3. A centrifugal solids-liquids separator according to Claim 1 or Claim 2, characterised in that the scraper blades (27, 28) are rockable about an axis generally perpendicular to a radial plane including the axis of rotation of the said scraper conveyor means and passing through the point of connection of the blade (27, 28) to a blade carrier member (24).

4. A centrifugal solids-liquids separator according to any preceding Claim, characterised in that the scraper blades (28) carry additional weights for increasing the radial force exerted thereby during rotation.

5. A centrifugal solids-liquids separator according to any preceding Claim, characterised in that the scraper blades (27, 28) comprise a rigid blade body (27) and a resiliently flexible blade member (28) having a drum-contacting surface (29).

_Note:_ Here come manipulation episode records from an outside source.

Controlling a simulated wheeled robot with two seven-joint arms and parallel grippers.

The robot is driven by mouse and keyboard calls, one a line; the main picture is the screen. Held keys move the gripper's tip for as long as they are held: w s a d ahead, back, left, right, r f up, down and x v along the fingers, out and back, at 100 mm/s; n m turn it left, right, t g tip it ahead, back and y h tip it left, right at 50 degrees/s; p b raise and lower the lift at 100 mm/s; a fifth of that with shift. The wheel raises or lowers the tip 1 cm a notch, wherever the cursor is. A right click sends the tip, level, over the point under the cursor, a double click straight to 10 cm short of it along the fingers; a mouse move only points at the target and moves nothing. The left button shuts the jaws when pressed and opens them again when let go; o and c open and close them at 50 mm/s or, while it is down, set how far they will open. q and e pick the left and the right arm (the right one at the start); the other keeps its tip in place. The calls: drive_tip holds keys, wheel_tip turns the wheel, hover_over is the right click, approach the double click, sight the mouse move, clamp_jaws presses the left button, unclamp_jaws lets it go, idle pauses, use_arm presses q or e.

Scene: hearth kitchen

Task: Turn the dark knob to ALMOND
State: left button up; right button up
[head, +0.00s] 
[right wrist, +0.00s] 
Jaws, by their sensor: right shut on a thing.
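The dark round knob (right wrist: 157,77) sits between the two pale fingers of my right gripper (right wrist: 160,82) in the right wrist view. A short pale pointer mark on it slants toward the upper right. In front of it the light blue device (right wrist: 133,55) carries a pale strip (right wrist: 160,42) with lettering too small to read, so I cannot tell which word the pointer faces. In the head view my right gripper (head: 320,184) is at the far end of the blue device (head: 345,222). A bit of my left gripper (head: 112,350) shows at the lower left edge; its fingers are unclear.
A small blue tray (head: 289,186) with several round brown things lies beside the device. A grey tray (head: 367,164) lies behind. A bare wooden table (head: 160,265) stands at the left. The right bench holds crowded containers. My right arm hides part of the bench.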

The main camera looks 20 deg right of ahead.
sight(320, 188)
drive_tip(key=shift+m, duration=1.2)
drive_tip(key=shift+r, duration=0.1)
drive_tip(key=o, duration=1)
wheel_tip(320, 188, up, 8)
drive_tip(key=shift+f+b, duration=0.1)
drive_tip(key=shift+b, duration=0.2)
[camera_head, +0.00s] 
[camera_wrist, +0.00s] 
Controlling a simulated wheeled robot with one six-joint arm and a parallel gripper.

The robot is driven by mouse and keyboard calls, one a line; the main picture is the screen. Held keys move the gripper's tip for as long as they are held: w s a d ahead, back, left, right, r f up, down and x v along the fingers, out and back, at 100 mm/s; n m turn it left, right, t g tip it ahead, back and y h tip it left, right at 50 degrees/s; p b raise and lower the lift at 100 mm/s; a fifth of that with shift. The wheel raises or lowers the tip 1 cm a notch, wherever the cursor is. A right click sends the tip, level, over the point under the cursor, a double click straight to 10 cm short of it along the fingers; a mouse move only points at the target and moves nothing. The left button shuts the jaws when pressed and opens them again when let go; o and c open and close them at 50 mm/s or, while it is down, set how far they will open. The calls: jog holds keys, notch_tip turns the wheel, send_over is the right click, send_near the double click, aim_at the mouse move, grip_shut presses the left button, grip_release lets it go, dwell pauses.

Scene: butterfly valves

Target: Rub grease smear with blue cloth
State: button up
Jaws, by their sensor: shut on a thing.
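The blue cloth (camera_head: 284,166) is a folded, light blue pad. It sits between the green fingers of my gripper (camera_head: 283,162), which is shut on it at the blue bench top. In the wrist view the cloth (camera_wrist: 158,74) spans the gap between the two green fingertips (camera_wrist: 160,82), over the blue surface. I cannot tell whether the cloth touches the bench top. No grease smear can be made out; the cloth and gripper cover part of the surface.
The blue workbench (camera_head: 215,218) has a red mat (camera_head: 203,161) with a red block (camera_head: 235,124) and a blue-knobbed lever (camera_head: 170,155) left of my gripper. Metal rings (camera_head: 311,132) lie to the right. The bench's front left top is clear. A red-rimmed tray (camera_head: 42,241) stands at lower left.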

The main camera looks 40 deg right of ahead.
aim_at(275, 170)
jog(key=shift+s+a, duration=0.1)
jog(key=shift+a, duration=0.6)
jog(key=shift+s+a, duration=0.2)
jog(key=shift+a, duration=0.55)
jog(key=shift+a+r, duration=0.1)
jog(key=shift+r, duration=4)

6. A centrifugal solids-liquids separator according to any preceding claim, characterised in that the said tapered part of the rotatable drum (12) has a shallow cone angle, less than 2° and the wide end (14) of the drum (16) has effectively no weir lip such that slurry introduced into the drum (12) whilst rotating is formed into a thin film by the centrigual forces acting thereon.

7. A centrifugal solids-liquids separator according to any preceding Claim, characterised in that the drum has a lining of wear-resistant material.

8. A centrifugal solids-liquids separator according to Claim 7 characterised in that the drum lining (18) has a smooth inner surface.

9. A centrifugal solids-liquids separator according to Claim 7 or Claim 8, characterised in that the drum lining (18) is cast in-situ by rotating the drum (12) whilst holding its axis at a shallow angle to the horizontal.

10. A centrifugal solids-liquids separator according to Claim 13, characterised in that there is a radial slurry delivery duct (33) acting to cause circumferential acceleration of slurry as it is introduced to the inside surface (18) of the drum (12).